(Tool calls from robot episodes)
-=-=-=-=-

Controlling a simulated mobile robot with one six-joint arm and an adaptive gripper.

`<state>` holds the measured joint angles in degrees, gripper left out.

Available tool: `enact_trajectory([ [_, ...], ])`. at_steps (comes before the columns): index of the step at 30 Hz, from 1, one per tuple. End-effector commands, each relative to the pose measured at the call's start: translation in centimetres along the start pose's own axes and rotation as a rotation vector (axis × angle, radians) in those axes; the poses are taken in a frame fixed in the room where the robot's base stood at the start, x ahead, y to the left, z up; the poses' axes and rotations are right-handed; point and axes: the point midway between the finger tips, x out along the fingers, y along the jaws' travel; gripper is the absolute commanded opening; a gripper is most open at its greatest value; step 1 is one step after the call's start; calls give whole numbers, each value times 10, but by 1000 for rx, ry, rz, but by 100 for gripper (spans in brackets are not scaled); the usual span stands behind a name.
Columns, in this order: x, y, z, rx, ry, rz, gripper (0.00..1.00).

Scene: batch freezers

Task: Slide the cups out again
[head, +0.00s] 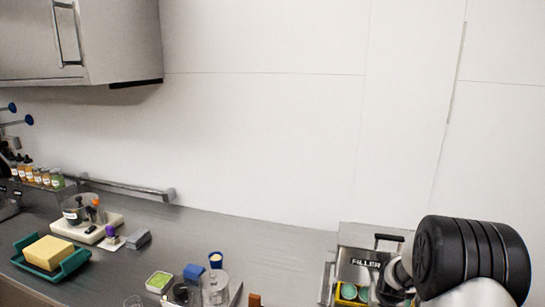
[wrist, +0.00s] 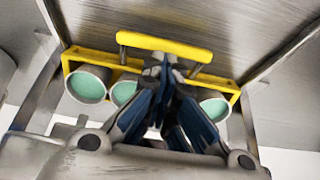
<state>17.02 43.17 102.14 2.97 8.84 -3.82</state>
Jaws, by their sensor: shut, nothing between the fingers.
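Cups with green tops sit in a yellow carrier (wrist: 234,90) under the filler. In the wrist view I see a left cup (wrist: 87,86), a second cup (wrist: 124,92) partly behind my fingers, and a right cup (wrist: 214,107). The carrier has a raised yellow handle bar (wrist: 165,46). My gripper (wrist: 164,68) is shut and empty, its fingertips just below the middle of the bar in the picture; I cannot tell whether they touch it. In the head view the carrier (head: 339,300) and green cups (head: 349,291) show partly; my arm hides the rest.
The filler (head: 366,262) stands at the right of the steel counter (head: 250,238), its metal sides close around the carrier. A clear jar (head: 215,286), blue block (head: 194,272) and green-topped container (head: 159,281) stand left of it. A yellow block (head: 48,252) lies in a green tray (head: 75,262).

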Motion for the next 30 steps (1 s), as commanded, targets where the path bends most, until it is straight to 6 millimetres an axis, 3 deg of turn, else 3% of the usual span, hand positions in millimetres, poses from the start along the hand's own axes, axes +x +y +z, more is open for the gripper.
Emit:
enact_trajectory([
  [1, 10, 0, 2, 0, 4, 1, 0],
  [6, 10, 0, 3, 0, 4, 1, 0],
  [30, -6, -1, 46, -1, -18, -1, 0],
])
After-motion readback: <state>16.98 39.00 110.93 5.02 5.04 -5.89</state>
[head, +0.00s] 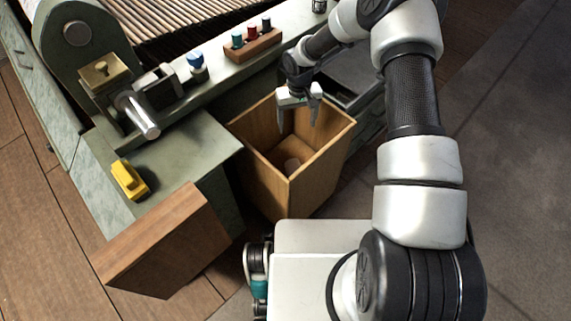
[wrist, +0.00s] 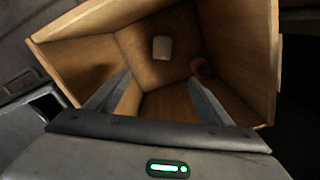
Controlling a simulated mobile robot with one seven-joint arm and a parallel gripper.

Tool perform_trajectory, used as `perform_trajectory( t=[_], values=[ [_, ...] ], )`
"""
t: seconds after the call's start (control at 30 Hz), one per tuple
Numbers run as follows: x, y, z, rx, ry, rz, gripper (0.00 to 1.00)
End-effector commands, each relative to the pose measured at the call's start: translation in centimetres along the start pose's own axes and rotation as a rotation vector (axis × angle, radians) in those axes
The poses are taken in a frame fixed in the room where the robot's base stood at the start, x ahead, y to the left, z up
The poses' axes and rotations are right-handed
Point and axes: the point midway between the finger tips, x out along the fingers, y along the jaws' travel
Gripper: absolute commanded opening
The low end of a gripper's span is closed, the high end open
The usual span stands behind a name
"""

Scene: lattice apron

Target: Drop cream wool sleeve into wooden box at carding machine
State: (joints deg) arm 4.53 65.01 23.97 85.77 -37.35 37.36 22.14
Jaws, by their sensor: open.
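The wooden box (head: 322,172) stands open-topped beside the green carding machine (head: 190,150). My gripper (head: 298,118) is open over the box, with its fingers pointing down into the opening. The wrist view looks into the box (wrist: 80,55), between the two spread fingers (wrist: 160,82), which hold nothing. A small cream piece (wrist: 162,48), probably the cream wool sleeve, lies on the box floor, apart from the fingers.
A yellow object (head: 129,180) lies on the machine's green shelf. A wooden rack (head: 252,46) with several coloured spools and a blue knob (head: 196,62) sit along the machine's ledge. A brown wooden panel (head: 165,245) juts out at the front left. Grey floor (head: 510,150) is clear at right.

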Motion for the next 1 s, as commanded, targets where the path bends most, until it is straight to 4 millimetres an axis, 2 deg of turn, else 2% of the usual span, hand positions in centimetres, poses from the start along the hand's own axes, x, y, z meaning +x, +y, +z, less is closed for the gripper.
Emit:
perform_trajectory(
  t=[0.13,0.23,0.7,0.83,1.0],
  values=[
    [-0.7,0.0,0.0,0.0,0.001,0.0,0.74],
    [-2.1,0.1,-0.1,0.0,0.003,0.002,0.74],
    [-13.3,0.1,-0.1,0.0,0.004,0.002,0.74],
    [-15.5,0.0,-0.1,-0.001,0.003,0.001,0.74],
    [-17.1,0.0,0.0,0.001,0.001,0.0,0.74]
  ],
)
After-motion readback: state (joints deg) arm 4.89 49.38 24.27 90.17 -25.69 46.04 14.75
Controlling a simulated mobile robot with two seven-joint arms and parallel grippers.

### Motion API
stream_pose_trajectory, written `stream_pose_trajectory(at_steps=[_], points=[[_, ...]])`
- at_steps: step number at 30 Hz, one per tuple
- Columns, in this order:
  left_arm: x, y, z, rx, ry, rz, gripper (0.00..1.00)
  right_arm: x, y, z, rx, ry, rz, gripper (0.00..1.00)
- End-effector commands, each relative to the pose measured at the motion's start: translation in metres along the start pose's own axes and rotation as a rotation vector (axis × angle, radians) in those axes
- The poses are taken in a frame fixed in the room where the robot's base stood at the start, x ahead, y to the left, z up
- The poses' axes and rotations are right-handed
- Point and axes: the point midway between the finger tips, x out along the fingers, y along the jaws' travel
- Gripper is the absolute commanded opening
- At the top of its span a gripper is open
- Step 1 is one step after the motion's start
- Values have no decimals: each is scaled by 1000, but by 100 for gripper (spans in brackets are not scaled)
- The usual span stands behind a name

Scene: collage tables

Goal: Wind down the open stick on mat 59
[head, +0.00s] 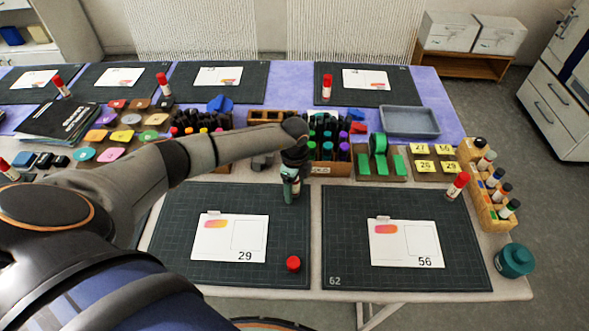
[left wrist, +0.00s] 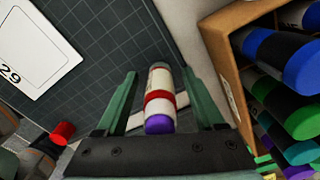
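My left gripper (head: 290,188) points down over the back right part of the near left mat (head: 175,252). In the left wrist view the gripper (left wrist: 160,100) is open, its green fingers on either side of an uncapped stick (left wrist: 159,82) with a white body, red band and purple end. Gaps show between stick and both fingers. In the head view the gripper mostly hides the stick. A red cap (head: 293,263) lies on the mat's front right; it also shows in the left wrist view (left wrist: 62,133). I cannot read this mat's number. My right gripper is out of view.
A card marked 29 (head: 229,238) lies on the same mat. The mat to its right, marked 62 (head: 340,270), has a card 56 (head: 406,241) and a red-capped stick (head: 457,186). A wooden marker box (head: 328,168) stands close behind the gripper.

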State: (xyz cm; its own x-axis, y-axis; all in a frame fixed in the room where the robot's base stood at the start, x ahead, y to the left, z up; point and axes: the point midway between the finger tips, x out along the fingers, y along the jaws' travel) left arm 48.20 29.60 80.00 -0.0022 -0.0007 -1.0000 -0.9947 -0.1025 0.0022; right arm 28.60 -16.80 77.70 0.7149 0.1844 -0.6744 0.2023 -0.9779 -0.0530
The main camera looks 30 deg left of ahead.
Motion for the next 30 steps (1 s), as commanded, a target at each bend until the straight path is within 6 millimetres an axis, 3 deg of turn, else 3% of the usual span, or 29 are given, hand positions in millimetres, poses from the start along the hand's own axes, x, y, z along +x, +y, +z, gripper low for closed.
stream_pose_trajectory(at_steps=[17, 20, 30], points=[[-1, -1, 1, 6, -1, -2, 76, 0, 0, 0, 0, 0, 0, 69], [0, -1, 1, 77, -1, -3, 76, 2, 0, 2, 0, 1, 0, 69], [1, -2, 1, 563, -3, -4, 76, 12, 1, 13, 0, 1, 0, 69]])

-=-=-=-=-

▸ **Task instructions**: Show, from the material above, each line that includes the string "simulated".

▸ **Full answer**:
Controlling a simulated mobile robot with one six-joint arm and an adaptive gripper.
Controlling a simulated mobile robot with one seven-joint arm and a parallel gripper.
Controlling a simulated mobile robot with two seven-joint arms and parallel grippers.

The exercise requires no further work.